Mc Fadden’s pseudo-\(R^{2}\) adjusted – Adjusted goodness of fit

Formula
\[R^{2}_{adj} = 1 - \dfrac{LL(\hat{\beta}) - p}{LL(\bar{Y})}\]
Returns

Adjusted goodness of fit.

Return type

float

fit(maxit=15, cov_type='nonrobust', improvement_threshold=0.0005, keep_hist=True, plot=False)[source]

Fits the GLM regression model using Newton-Raphson method.

Parameters
  • maxit (int, optional) – Maximum number of iterations, defaults to 15.

  • cov_type (str, optional) – Type of the covariance matrix (non-robust or sandwich), defaults to nonrobust.

  • improvement_threshold (float, optional) – Threshold from which we consider the likelihood improved, defaults to 0.0005.

  • keep_hist (bool, optional) – Keeps training history (gradients, hessian, etc…), can be turned off for saving memory, defaults to True.

  • plot (bool, optional) – Plots evolution of log-likelihood through the different iterations (requires keep_hist = True), defaults to False.

Formulae
  • Log-likelihood:

\[l(\beta) = y_{i} \log \left[ G(\mathbf{x_i} \beta) \right] + (1 - y_{i}) \log \left[1 - G(\mathbf{x_i} \beta) \right]\]
  • Newton’s method:

\[\hat{\beta}_{s+1} = \hat{\beta}_{s} - H^{-1}_{s} G_{s}\]

with

\[G_{s} = \dfrac{\partial}{\partial \beta_{s}} l(\beta) = \sum_{i=1}^{N} x_i (y_{i} - G(x_{i} \beta))\]

and

\[H_{s} = \dfrac{\partial^2}{\partial \beta_{s}^2} l(\beta) = X'S_{s}X\]

where \(S = \text{diag} \left( (Y_i - \hat{p}_i)^{2} \right)\) and \(G\) denotes the link function (statinf.ml.activations.sigmoid() for logit or gaussian c.d.f for probit).

References
  • Wooldridge, J. M. (2010). Econometric analysis of cross section and panel data.

  • Cameron, A. C., & Trivedi, P. K. (2005). Microeconometrics: methods and applications. Cambridge university press.

  • McCullagh, P. (2018). Generalized linear models. Routledge.

partial_effects(variables, new_data=None, average=False)[source]

Computes Partial and Average Partial Effects (APE).

Parameters
  • variables (list) – List of variables for which to compute the PE/APE.

  • new_data (pandas.DataFrame) – Data to use for computations, optional, defaults to None (uses training set).

  • average (bool, optional) – Whether to compute Average Partial Effects or not, defaults to False.

Formula
\[PE(X_{i}) = \beta_{i} \dfrac{e^{-\beta X}}{(e^{-\beta X} + 1)^{2}}\]

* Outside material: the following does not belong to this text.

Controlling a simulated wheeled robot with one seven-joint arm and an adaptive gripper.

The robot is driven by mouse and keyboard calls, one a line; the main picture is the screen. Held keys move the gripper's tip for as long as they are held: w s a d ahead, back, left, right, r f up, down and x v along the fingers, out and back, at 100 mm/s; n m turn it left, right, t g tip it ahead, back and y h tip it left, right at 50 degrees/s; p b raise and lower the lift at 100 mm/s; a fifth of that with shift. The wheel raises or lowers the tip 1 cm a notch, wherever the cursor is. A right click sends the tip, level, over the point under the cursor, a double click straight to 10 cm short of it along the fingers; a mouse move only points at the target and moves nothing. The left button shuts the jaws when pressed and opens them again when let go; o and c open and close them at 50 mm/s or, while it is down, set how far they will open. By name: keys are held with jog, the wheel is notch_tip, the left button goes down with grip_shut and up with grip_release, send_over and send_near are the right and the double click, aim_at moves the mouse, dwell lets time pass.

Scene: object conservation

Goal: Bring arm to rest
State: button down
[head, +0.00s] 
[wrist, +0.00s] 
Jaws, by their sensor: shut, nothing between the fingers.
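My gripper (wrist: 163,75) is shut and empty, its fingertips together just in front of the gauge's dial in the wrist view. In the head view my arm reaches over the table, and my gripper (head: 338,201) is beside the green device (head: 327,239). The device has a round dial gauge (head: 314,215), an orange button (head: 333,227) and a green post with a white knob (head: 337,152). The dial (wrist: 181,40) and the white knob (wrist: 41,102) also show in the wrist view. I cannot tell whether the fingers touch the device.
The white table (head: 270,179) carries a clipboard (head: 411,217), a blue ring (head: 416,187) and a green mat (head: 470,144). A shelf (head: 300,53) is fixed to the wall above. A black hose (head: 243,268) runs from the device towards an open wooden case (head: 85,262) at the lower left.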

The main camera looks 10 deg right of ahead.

if average = True, \(APE = \bar{PE}\)

Raises

TypeError – If argument variables is neither str nor list.

Returns

Dictionnary including Partial Effects (PE) or Average Partial Effects (APE).

Return type

dict

predict(new_data, return_proba=False)[source]

Predicted \(\hat{Y}\) values for for a new dataset

Parameters
  • new_data (pandas.DataFrame) – New data to evaluate with pandas data-frame format.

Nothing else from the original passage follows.